Lloyd Bentsen, the former four-term U.S. senator who was the 1988 Democratic vice presidential nominee and served as President Clinton’s first secretary of the Treasury, died Tuesday. He was 85.
Bentsen, who had been in ill health since suffering two strokes in 1998, died at his home in Houston, a family spokesman said.
In a statement Tuesday, President Bush called Bentsen “a man of great honor and distinction.”
During his 22 years in the Senate, the tall and courtly millionaire was known for his generally conservative voting record on foreign policy and economic issues while maintaining a more moderate position on many social issues.
But Bentsen may be best remembered for his retort to Indiana Sen. Dan Quayle during the 1988 presidential campaign.
The silver-haired Bentsen, who had campaigned unsuccessfully for the Democratic presidential nomination in 1976, was chosen by Massachusetts Gov. Michael S. Dukakis to be his presidential running mate.
During a nationally televised debate between the 67-year-old Bentsen and the 41-year-old Republican vice presidential nominee, Quayle said that he had “as much experience in the Congress as Jack Kennedy did when he sought the presidency.”
Bentsen’s response to Quayle’s statement resulted in the 90-minute debate’s most dramatic – and enduringly memorable – moment.
“Senator,” Bentsen said in a somber tone, glaring at Quayle, “I knew Jack Kennedy. I served with Jack Kennedy. Jack Kennedy was a friend of mine. Senator, you’re no Jack Kennedy.”

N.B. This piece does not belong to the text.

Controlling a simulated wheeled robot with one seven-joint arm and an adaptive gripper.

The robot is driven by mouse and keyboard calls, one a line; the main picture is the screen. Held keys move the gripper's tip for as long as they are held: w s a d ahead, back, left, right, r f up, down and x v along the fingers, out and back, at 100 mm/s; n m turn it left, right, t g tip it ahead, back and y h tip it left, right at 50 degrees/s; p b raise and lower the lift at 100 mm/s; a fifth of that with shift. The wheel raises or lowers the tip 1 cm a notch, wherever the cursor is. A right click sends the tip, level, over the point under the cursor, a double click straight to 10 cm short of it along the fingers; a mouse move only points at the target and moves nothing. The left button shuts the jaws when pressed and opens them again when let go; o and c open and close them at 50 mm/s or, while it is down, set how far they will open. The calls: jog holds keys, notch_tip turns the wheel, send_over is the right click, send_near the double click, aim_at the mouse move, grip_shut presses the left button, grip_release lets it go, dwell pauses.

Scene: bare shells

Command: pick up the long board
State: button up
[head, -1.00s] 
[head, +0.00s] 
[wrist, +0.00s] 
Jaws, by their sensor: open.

Bruce Buchanan, a professor of government at the University of Texas at Austin, said Bentsen’s memorable comment was “handled in a way that, despite it clearly being a put-down, he delivered it with a certain amount of gravitas, which is characteristic of the man.
“That’s one of the reasons why people took him seriously and gave him important positions and put him on national tickets.”
Bentsen, who also was known as a bipartisan coalition builder and one of the most influential legislators in Washington, D.C., chaired the powerful Senate Finance Committee from 1987 to 1992. He capped his long career in politics by serving as President Clinton’s Treasury secretary from 1993 to 1994.
In 1999, Clinton presented Bentsen with the Presidential Medal of Freedom, the nation’s highest civilian honor.
“Historians will see Lloyd Bentsen as a moderate, national Democrat in the tradition of Sam Rayburn and Lyndon Johnson,” Patrick Cox, associate director of the Center for American History at the University of Texas, said Tuesday.
Bentsen, Cox said, “successfully confounded both admirers and critics as he followed both a conservative and progressive agenda, often seeking to find consensus to issues that challenged the nation.”
After resigning as Treasury secretary in 1994, Bentsen and his wife; Beryl Ann (B.A.) Longino Bentsen, returned to Texas. Bentsen is survived by his wife, three children, Lloyd Bentsen III, Lan Bentsen and Tina Bentsen Smith; and eight grandchildren.